▶ _JOB_: Look through the material below for "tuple". Copy every line that contains it.

** start of INPUT ROWS **

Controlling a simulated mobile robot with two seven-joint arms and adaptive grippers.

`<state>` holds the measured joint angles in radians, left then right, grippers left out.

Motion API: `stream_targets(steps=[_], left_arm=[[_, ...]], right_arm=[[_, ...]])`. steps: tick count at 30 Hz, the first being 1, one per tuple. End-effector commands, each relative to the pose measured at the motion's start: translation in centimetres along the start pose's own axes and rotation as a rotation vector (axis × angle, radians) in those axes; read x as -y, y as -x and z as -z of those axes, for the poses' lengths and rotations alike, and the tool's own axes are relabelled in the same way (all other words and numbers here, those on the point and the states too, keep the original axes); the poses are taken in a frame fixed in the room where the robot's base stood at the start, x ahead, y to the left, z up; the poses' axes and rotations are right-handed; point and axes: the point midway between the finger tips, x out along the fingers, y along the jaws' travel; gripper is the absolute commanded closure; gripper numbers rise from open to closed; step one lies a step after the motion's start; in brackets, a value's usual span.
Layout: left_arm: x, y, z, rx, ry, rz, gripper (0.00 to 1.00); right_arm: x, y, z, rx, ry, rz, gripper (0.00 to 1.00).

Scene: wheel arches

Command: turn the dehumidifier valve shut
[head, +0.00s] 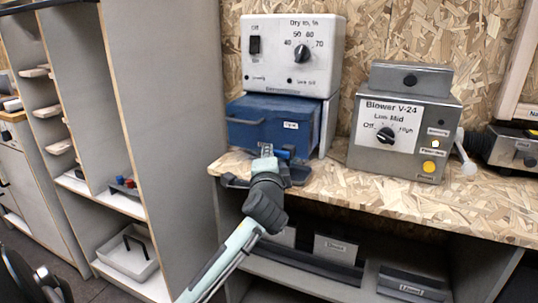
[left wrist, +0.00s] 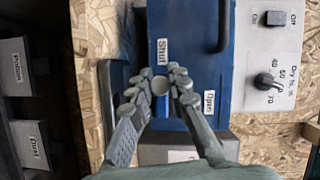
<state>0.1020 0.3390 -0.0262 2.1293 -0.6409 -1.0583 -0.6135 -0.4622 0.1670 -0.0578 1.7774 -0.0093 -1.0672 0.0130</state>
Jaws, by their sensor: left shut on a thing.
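The dehumidifier has a white control panel (head: 293,55) with a dial and switch above a blue tank (head: 262,122) with a dark handle. In the left wrist view, turned on its side, the blue front (left wrist: 190,50) carries a "Shut" label (left wrist: 163,50) and an "Open" label (left wrist: 209,103). My left gripper (head: 267,152) is at the lower front of the tank. In the left wrist view its fingers (left wrist: 160,83) close around the valve. They hide most of it, so its turn position is unclear. My right gripper is not in view.
A grey Blower V-24 box (head: 405,120) with a dial and yellow button stands to the right on the chipboard worktop (head: 390,190). Labelled bins (head: 335,249) sit on the shelf below. A grey partition (head: 175,120) and shelving stand left.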

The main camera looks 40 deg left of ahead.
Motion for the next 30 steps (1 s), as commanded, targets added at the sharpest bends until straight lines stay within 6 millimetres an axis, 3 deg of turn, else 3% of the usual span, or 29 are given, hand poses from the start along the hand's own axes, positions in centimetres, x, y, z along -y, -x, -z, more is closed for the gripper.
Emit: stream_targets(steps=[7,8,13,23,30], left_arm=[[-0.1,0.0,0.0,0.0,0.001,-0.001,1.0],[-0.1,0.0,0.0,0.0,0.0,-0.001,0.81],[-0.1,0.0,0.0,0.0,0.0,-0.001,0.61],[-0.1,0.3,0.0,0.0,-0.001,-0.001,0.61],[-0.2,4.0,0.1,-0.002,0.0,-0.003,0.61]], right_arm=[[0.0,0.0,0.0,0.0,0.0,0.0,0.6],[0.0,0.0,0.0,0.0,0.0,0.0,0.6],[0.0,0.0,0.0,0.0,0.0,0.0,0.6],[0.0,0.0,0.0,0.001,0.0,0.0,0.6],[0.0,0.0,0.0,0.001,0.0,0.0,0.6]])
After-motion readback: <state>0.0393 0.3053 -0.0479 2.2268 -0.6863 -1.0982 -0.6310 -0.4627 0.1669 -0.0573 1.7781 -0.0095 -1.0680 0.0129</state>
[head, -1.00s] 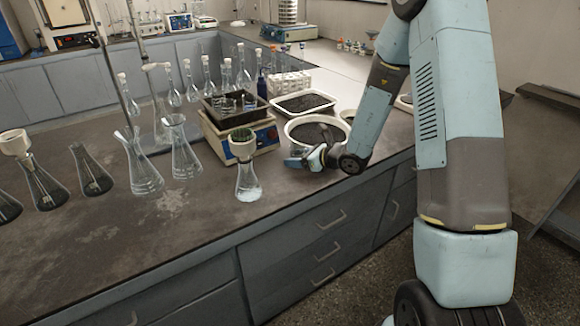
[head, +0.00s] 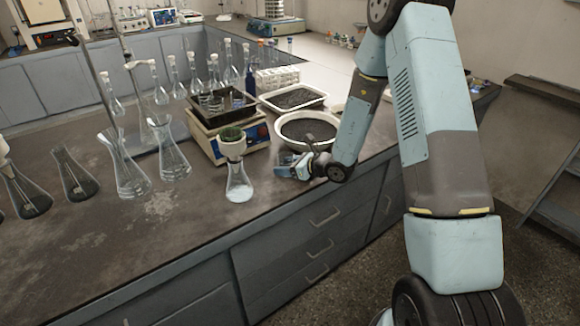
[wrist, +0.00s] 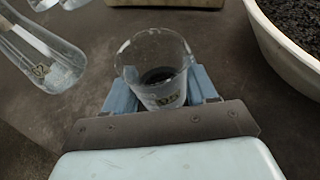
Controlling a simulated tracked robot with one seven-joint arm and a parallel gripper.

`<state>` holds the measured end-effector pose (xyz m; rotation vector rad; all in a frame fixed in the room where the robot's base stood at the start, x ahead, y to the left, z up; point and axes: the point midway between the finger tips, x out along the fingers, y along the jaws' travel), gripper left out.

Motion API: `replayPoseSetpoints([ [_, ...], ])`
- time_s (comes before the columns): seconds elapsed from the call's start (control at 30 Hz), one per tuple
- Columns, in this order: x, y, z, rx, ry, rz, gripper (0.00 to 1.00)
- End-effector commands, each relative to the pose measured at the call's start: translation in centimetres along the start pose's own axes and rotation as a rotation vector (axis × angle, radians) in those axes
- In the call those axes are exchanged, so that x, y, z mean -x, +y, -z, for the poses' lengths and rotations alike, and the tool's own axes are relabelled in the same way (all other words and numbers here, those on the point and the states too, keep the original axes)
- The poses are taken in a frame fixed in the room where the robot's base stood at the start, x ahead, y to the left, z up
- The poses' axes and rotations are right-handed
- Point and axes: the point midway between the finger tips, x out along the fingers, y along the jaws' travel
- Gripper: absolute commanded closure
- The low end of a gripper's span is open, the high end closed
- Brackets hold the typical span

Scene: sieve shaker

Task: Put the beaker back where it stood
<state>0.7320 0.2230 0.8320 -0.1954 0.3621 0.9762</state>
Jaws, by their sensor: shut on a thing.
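The beaker (wrist: 158,62) is clear glass with a small printed label. In the wrist view it stands upright between the blue fingers of my gripper (wrist: 161,92), which is shut on it. In the head view my gripper (head: 290,167) is low over the front part of the bench, between the white basin and a flask with a funnel. The beaker cannot be made out clearly there. Whether its base touches the bench cannot be told.
The flask with a funnel (head: 238,186) stands left of my gripper. The white basin of dark grains (head: 335,136) is just behind it, with a balance (head: 212,150) behind left. More flasks (head: 125,172) stand farther left. The bench front between is bare.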

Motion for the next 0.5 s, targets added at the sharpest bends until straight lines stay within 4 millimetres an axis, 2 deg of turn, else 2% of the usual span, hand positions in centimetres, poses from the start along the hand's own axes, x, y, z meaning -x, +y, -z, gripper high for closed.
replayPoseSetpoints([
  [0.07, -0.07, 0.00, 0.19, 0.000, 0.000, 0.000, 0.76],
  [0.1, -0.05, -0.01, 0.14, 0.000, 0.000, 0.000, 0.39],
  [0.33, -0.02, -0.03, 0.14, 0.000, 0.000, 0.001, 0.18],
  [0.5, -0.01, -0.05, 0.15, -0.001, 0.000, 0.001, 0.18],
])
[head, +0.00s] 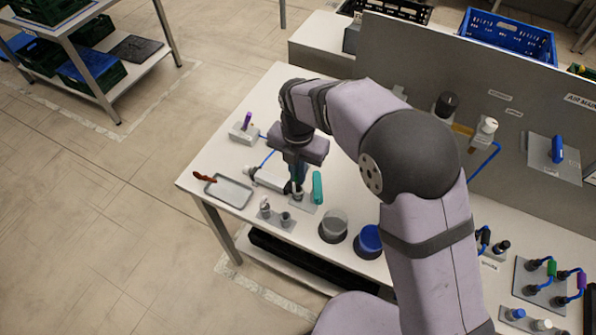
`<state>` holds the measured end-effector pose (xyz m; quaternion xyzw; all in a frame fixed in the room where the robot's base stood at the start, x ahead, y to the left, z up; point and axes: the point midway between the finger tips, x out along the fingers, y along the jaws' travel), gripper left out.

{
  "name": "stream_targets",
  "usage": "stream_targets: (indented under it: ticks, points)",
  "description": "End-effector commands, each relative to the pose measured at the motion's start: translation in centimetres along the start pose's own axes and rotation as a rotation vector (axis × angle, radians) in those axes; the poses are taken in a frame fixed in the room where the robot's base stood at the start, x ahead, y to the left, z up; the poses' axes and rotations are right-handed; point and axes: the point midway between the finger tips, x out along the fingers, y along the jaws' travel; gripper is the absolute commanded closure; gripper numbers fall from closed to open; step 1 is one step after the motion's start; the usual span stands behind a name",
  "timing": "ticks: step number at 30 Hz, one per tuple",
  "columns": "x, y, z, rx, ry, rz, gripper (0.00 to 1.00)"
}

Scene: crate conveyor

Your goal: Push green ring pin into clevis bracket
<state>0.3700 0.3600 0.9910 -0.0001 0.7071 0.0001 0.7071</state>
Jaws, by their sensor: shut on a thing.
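My gripper (296,184) points down over the workbench. It is shut on a small thing between its fingertips, mostly hidden by the fingers and too small to make out. I cannot make out a green ring on it. Directly below the fingertips is a small grey plate (304,207) with a light upright fitting, which may be the clevis bracket. The fingers partly cover this fitting, so I cannot tell whether the held thing touches or enters it. A teal-green upright piece (317,187) stands just right of the fingers.
A shallow grey tray (229,191), with a brown-handled tool (203,177) at its edge, lies left. A white cylinder (268,181) lies close left of the gripper. Small fittings (265,207) and round grey (334,224) and blue (369,240) containers stand nearer the front. A panel (480,85) closes the back.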

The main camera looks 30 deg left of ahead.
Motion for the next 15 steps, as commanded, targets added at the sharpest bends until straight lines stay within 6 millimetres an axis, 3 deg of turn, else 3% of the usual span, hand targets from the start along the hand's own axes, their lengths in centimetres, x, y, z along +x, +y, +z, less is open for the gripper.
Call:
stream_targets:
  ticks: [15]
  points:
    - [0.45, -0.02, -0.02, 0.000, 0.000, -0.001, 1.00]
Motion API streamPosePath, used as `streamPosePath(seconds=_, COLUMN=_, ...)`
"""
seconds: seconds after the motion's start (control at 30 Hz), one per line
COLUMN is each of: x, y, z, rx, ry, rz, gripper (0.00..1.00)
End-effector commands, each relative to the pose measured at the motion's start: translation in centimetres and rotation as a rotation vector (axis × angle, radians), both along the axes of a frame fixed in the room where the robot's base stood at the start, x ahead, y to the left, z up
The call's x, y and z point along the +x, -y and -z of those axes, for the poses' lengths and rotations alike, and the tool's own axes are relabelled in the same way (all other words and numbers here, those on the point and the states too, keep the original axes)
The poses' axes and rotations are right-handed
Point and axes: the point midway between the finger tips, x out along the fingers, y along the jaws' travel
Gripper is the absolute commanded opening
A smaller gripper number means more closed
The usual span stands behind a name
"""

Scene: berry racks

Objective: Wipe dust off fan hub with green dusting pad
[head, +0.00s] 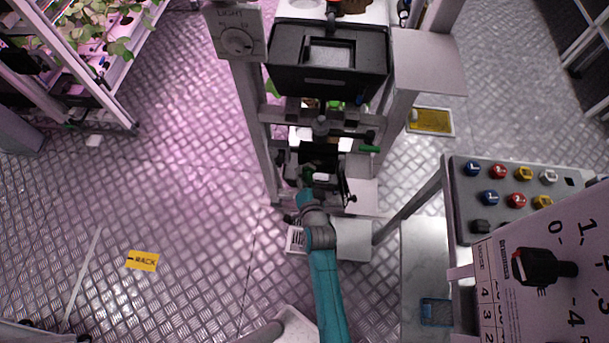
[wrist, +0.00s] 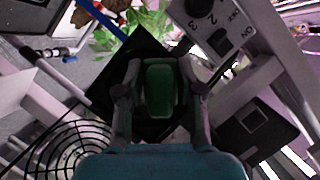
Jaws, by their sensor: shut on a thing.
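In the wrist view my gripper (wrist: 160,80) is shut on the green dusting pad (wrist: 160,88), which sits between the two grey fingers. A black flat panel (wrist: 118,62) lies behind the pad. A round black wire fan grille (wrist: 72,145) shows at lower left, apart from the pad and partly cut off by my wrist. The fan hub and any dust on it cannot be made out clearly. In the head view my gripper (head: 306,183) reaches into the lower part of the rack, small and dark, and the pad is hard to pick out there.
The rack (head: 252,110) has posts and crossbars close around my arm. A black bin (head: 328,75) stands above. A dial panel (wrist: 215,25) is near the gripper's upper right. A control panel with several coloured knobs (head: 510,185) stands at right. The floor at left is open.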

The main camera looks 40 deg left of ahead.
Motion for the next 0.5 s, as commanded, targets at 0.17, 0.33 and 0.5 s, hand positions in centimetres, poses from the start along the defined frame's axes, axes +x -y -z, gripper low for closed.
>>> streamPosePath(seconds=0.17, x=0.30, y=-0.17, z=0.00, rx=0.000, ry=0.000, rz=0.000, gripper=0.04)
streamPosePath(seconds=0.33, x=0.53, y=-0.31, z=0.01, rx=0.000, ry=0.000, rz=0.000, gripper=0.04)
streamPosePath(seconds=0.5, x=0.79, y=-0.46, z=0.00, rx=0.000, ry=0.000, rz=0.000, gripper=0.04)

** end of INPUT ROWS **

▶ _FULL SOLUTION_:
Motion API: `stream_targets(steps=[_], left_arm=[[_, ...]], right_arm=[[_, ...]])`. steps: tick count at 30 Hz, the first being 1, one per tuple. End-effector commands, each relative to the pose measured at the motion's start: translation in centimetres along the start pose's own axes and rotation as a rotation vector (axis × angle, radians) in those axes; read x as -y, y as -x and z as -z of those axes, for the poses' lengths and rotations alike, and the tool's own axes are relabelled in the same way (all other words and numbers here, those on the point and the states too, keep the original axes); the poses are taken in a frame fixed in the room where the robot's base stood at the start, x ahead, y to the left, z up; the poses' axes and rotations are right-handed; point and axes: the point midway between the finger tips, x out along the fingers, y along the jaws' travel; gripper is the absolute commanded closure; gripper numbers rise from open to closed; step one lies a step after the motion's start; in brackets, a value's usual span.
- time_s (comes before the columns): seconds elapsed from the call's start (control at 30 Hz), one per tuple
  "timing": "ticks: step number at 30 Hz, one per tuple",

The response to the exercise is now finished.